A Névoa Verde (The Green Fog, Guy Maddin e Evan Johnson, 2017)
Ressignificação de imagens não é mais novidade desde os tempos de Warburg, mas as alterações vistas aqui são divertidas como forma de thriller a partir de quadros e frames do cinema clássico. É irresistível não se levar pela proposta, mesmo que em alguns momentos o filme seja pego pela redundância das escolhas.
Obscuro Barroco (idem, Evangelia Kranioti, 2018)
O Rio e suas estranhezas para gringo ver. O carnaval, manifestações públicas e o submundo como um panfleto enfraquecido, mal planejado e que pouco se disfarça de filme.
Mormaço (idem, Marina Meliande, 2018)
Filme extremamente frontal e até inocente para dialogar com as mudanças estruturais do Rio de Janeiro para as Olimpíadas. Quando aposta no lado fantástico o filme engrena, mesmo que na proximidade à obviedade formal, Mormaço é um filme necessário pela apuração do tema e junção da especulação imobiliária, política e o cinema fantástico.
Futebol Infinito (Infinite Football, Corneliu Porumboiu, 2018)
A revolução caseira.

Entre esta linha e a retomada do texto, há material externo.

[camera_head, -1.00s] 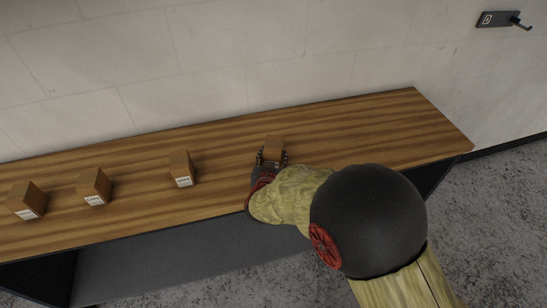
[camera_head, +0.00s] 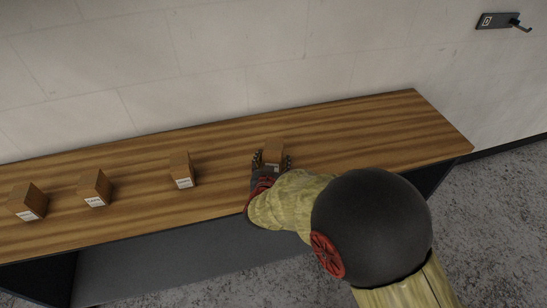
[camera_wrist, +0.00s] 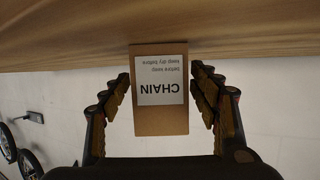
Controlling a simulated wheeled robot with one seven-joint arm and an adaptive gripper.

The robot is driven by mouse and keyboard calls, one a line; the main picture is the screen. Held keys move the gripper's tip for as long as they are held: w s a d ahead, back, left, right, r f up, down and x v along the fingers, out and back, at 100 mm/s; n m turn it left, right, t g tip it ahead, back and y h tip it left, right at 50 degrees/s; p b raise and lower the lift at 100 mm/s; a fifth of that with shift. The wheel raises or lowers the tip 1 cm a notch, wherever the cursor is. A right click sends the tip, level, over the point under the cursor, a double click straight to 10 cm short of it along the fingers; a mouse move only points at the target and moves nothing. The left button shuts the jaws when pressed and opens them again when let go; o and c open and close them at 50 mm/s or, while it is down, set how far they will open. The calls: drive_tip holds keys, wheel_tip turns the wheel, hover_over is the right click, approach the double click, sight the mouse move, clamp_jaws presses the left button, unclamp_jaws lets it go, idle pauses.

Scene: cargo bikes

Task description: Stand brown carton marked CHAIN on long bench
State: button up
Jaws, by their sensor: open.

Um mundo guardado e que nunca terá atenção. Uma declaração de amor ao futebol enquanto recria o esporte – e que nunca será aceito pela FIFA. Porumboiu é invasivo, sem pudores, mas sempre meticuloso para mostrar seu herói do cotidiano, de sonhos e planos que jamais se concretizarão.
Adam (idem, Maria Solrun, 2018)
A impressão é que este filme já foi feito e visto milhões de vezes. Um prato requentado do cinema europeu contemporâneo que sempre passará pelo crivo de festivais. Se há algo de bom aqui é problematizar como este formato está em função da falta de inspiração dos realizadores modernos e sobre como eles são facilmente aceitos até hoje.
Azougue Nazaré (idem, Tiago Mello, 2018)
Filme alienado sobre alienações. Impressiona como a formatação do filme é rasa e imparcial, sem sensibilidade, mais interessado na certeza, no panfleto imutável do que na abordagem de discussões sobre religião e o estado.
Nóis por Nóis (idem, Aly Muritiba e Jandir Santin, 2018)
Entre Cidade dos Homens e Marcados Para Morrer, Nóis por Nóis é televisivo e panfletário na mesma medida. Urgente para debater a truculência policial e como jovens de periferia tem o mesmo fim desenhado por caminhos diferentes. Não fosse sua redundância discursiva pela tendência a surprir necessidades comerciais o filme seria mais interessante.
Em Chamas (Beoning, Lee Chang-Dong, 2018)
A vingança do proletariado. Um thriller de tempos dilatados no qual pouco se mostra e que lentamente se constrói como uma real e brutal história de violência. O destaque é como Lee Chang Dong tem controle das frestas da história e como elas perduram por suas 2h20.